Once the reset signal has been sampled, the monitor removes all the in-progress transactions within its queues and disables the sampling process until the system comes out of reset.
fork
begin : sample_signals
// sample interface signals
end
begin
// Reset monitoring thread.
// wait till the occurrence of reset.
@(negedge axi_vif.aresetn);
// Trigger the reset event.
is_reset.trigger();
disable sample_signals;
end<
join |
Figure 9 – Design of a reset-aware AXI monitor |
SCOREBOARD/CHECKERS MODELING
Any higher level components such as scoreboards, protocol checkers and coverage collectors can wait for the reset event triggered from the monitor and then perform the required action. When a reset event occurs, the scoreboard may be in an unstable state with partial information about several of the transactions. However because of the global reset event, it can now be reinitialized to a known stable state.

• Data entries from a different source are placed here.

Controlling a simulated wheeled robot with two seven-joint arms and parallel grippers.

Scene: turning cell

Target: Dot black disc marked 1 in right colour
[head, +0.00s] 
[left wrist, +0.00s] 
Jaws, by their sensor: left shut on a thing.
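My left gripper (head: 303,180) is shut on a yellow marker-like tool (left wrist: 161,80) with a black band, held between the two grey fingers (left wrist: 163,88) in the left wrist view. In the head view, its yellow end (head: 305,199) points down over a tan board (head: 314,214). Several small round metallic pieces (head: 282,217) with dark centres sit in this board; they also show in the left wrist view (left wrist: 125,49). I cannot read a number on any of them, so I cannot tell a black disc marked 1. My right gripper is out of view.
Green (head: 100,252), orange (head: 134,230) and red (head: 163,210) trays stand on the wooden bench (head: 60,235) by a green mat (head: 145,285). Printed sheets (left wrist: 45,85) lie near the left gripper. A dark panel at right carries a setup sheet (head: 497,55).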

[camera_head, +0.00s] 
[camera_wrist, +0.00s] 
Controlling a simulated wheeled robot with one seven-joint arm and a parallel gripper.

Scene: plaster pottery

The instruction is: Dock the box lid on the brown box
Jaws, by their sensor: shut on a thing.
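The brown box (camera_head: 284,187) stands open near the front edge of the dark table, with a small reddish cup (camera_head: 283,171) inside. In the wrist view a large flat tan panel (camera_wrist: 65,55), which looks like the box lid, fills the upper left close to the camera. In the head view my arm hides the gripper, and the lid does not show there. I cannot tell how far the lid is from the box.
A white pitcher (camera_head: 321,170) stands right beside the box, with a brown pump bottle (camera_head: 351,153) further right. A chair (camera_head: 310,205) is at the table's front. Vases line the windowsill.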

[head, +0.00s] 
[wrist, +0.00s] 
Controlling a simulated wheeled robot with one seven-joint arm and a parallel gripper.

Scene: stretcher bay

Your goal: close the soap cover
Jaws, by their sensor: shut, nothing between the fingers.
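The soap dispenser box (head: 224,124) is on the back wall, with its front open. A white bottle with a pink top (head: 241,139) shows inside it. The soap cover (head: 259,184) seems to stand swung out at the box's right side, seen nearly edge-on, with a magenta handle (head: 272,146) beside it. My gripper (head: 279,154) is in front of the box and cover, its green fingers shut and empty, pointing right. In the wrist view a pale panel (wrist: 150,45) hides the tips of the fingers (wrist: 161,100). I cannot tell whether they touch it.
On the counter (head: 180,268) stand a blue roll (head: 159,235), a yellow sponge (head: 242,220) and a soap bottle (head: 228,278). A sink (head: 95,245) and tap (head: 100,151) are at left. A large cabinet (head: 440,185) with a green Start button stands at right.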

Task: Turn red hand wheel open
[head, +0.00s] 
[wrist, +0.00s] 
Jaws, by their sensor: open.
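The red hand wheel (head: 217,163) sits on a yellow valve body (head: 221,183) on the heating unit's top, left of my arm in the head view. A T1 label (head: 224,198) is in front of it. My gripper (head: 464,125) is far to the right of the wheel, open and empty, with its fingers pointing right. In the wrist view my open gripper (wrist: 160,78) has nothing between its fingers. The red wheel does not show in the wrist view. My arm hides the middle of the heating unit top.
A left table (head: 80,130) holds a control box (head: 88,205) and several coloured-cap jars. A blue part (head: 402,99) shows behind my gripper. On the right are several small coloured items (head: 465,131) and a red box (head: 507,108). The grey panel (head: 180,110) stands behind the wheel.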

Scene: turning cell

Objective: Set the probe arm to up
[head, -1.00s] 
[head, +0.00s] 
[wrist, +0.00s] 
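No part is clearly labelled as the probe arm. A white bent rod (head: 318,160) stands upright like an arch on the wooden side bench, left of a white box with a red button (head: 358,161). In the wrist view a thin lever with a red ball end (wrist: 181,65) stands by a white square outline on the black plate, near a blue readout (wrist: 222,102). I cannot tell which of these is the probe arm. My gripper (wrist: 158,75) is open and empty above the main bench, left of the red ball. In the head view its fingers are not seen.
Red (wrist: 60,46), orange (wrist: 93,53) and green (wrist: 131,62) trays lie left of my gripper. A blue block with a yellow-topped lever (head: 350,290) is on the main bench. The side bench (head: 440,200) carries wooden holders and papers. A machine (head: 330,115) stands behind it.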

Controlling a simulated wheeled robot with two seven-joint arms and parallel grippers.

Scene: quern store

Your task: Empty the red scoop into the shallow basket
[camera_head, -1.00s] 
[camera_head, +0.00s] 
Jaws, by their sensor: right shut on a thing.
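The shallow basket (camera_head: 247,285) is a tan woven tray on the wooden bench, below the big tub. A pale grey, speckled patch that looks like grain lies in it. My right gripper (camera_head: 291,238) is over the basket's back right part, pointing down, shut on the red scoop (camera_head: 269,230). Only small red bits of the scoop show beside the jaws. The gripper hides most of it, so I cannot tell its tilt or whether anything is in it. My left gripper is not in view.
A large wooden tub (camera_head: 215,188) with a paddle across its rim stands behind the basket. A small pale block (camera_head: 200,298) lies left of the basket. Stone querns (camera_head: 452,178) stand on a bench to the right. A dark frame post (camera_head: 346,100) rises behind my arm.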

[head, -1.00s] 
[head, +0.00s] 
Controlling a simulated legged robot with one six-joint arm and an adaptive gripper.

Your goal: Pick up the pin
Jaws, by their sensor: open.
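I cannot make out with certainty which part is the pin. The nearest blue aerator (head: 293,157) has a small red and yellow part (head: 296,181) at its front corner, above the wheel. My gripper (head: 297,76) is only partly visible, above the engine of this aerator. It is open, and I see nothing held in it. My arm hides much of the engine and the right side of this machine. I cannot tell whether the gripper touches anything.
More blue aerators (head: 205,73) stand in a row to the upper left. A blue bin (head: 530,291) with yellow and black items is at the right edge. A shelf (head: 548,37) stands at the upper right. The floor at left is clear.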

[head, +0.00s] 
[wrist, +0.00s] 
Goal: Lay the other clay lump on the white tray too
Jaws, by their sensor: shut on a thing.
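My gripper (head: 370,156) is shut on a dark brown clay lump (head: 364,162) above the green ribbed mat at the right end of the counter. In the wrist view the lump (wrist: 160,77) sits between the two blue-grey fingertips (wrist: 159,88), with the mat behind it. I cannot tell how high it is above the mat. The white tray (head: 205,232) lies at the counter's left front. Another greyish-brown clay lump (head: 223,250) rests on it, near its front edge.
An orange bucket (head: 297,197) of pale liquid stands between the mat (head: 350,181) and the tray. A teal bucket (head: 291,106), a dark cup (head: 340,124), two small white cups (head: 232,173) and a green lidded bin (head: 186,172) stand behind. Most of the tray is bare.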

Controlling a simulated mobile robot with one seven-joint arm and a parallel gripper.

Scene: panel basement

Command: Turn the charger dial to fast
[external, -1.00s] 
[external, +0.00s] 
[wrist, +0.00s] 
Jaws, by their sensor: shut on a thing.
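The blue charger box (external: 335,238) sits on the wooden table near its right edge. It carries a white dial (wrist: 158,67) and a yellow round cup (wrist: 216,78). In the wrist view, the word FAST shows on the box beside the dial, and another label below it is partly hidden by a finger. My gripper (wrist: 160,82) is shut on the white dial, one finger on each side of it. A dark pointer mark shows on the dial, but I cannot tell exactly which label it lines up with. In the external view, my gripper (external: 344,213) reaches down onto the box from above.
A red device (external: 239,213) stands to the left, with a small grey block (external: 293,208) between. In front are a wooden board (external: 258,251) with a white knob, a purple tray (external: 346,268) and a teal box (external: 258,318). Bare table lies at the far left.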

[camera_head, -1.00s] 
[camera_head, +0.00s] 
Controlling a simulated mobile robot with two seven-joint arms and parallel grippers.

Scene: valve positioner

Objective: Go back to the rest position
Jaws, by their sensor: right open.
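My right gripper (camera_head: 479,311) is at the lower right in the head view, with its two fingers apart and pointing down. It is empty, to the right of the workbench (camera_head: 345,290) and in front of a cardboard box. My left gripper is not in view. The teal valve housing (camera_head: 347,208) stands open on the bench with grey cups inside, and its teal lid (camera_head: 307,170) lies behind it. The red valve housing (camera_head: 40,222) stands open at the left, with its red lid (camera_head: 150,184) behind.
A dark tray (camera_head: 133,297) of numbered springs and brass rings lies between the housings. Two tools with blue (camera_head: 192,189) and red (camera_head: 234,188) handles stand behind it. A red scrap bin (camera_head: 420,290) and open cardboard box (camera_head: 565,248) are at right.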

task run_phase(uvm_phase phase);
.......
event_pool = event_pool.get_global_pool();
// Get the Reset Event created by monitor.
is_reset = event_pool.get("EVENT_RESET");
.......
is_reset.wait_for_trigger(); // blocking call
// perform required tasks/actions
endtask : run_phase |
Figure 10 – Modeling checkers/scoreboard |
MODELING UVM TEST
There is debate in the verification community regarding the requirements for reset handling in uvm_tests. While some methods continue the execution of the tests post-reset, we believe that the traffic needs to be re-generated from the start. The configuration and initialization of the DUT needs to be done by proper sequences before the regular sequences can start.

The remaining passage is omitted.